The price of each imperial certainly impressed me. I paid £160 for each – great value for money I think.
En primeur u-turn
I also decided to take the plunge and buy some 2014 vintage wines en primeur. I know I have said in the past that I don’t buy wine en primeur any more because it is a rip-off, but I thought the prices on offer were such great value that I just couldn’t control myself. Bordeaux winemakers have suffered a serious reality check after three pretty miserable years in 2011, 2012 and 2013, and the prices of their 2014 vintages reflect a welcome note of humility.

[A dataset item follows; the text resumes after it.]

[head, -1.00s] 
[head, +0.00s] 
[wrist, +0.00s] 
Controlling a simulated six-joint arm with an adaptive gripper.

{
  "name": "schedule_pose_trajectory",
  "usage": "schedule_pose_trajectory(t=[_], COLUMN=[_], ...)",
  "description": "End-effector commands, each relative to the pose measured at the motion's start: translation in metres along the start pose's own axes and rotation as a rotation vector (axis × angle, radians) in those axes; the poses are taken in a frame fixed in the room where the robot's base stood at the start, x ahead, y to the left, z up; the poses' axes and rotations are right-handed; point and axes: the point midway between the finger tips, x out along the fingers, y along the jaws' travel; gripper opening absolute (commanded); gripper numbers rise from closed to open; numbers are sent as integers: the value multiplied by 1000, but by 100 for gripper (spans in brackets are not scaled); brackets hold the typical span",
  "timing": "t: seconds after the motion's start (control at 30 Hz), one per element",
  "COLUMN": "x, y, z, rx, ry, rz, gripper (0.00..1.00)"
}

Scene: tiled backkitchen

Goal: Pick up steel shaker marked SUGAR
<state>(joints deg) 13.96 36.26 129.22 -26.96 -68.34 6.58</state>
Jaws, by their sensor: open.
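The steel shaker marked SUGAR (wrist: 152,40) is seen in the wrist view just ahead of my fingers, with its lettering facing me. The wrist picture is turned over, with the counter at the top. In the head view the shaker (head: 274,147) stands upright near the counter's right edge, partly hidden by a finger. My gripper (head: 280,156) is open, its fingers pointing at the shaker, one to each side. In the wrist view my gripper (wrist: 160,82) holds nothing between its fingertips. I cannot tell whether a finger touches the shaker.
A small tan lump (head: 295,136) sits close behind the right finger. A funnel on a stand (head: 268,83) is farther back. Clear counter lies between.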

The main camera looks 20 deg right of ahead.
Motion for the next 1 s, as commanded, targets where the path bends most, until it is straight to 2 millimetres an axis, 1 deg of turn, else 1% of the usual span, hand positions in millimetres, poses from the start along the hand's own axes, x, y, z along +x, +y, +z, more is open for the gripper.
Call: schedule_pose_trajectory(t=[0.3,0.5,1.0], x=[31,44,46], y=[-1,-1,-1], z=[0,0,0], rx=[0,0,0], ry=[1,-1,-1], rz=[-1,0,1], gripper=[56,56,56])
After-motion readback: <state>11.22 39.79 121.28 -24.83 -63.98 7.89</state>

I bought two cases of Talbot, which is a great St. Julien wine. Talbot was very popular back in the 1980s and 90s, but had a serious wobble in the 2000s, but it is now returning to form. Critics have praised the 2014 vintage as being good, although not epic, quality, but I know the Talbot should improve during the 10 years I’ll keep it before drinking.
I also purchased a couple of cases of Prieuré-Lichine, which is a Margaux wine that I’ve always really liked. It’s full-bodied, though the tannins should soften in a few years, and I think it will be a really solid performer at an affordable price.
Lastly, I got two cases of Armailhac, a Fifth Growth Pauillac that is part of the Mouton Rothschild stable of wines. I was tempted into buying it after I tried the 1996 a little while ago. I didn’t do much research beforehand, but rather bought on impulse, with the tantalising memory of the 96’s flavour on my taste buds. It could turn out to be a mistake, but the critics have been quite complimentary about it.
I bought all of these wines for less than £300 a case from Farr Vintners: the Prieuré-Lichine was £220; the Talbot weighed in at £290, while the Armailhac cost me £230. With en primeur prices remaining relatively stable you should be able to pick them up for around the same prices as I paid for them. (But keep in mind that these prices are “in bond”, so I will have to pay the VAT and duty when I collect them when they are available in spring 2017). They are all excellent wines at affordable prices.